On Monday, the finance ministry has announced the introduction of an additional import duty (under the Custom Tariff Act, section 3(3)) on finished computers.
This would mean that a duty - equivalent to that paid on the input parts and peripherals by a local PC manufacturer (Indian or MNC) - will now be levied on import of finished computers. While complete computer (including CPU-Box, monitor, keyboard and mouse) will attract 7 per cent additional duty, only 6 per cent duty will be levied on import of CPU Box. The excise/CVD on inputs would continue to remain at 16 per cent.
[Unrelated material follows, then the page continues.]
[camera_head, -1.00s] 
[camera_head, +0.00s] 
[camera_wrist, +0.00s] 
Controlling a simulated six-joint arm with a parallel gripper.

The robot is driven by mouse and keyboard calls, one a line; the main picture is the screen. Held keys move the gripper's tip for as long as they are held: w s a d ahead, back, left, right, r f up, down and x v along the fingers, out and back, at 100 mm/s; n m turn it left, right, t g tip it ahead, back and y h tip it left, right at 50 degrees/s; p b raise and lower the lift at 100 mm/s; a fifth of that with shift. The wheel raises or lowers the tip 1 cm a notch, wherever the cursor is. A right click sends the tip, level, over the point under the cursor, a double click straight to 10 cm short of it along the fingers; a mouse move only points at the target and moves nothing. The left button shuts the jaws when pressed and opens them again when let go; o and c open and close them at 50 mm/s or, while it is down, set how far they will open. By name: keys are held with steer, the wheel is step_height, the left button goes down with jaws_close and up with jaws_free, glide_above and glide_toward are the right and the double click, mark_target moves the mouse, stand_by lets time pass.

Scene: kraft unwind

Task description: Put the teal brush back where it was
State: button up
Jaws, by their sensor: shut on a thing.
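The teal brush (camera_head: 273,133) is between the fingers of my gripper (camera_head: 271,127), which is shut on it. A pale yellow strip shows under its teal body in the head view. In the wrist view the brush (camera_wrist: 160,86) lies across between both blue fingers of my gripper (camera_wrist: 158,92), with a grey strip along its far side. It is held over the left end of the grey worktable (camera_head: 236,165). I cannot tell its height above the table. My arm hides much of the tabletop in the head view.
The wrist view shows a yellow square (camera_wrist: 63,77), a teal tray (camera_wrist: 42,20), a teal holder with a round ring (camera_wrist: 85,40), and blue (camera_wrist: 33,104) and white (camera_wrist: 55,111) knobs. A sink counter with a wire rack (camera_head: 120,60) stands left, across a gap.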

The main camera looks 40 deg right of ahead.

In addition, the government has abolished the customs duty on electro mechanical parts like cabinets, key-switches, etc, from 5 per cent, and on SMPS (power supply) from 10 per cent to nil.
The idea is to prepare the industry to meet the challenge of the zero duty regime in March 2005. This will ensure that all inputs are available at nil customs duty when the customs duty on finished products like PC, monitors and keyboards is phased out.
Welcoming the move, Manufacturers Association of Information Technology (Mait) said that this will restore PC and peripherals manufacturing dynamics in India. Moreover, PC prices will continue at pre-Budget levels, Mait said.
Mait executive director Vinnie Mehta, in a press note said, In the Budget the excise/CVD duty on finished computers had been reduced from 8 per cent to nil, while that on most input parts and peripherals, it continued to remain at 16 per cent. This had resulted in an inverted tariff structure, thereby non-conducive to manufacturing.
Going further, he said, The measure had also confused the consumers as they were expecting a price cut due to the announcement. The industry was, however, not in a position to do so, due to increased input costs as a result of the tax distortion. The business in the PC industry and market had come to a complete stand-still.
On the impact on the PC prices, he said, There will be, practically, no change in the prices of the PCs, they will continue to remain at the pre-budget levels. The very marginal drop in prices due to reduction in customs duty on electromechanical parts and SMPS will be neutralised by the 2 per cent education cess.
However, it is very critical to develop the domestic market. We strongly recommend that the government considers increasing the rate of depreciation on IT products from existing 60 per cent to 100 per cent. This will not only motivate the corporates and the SMEs to invest in IT, but also subsidise their IT purchase to the tune of 14-15 per cent, he said.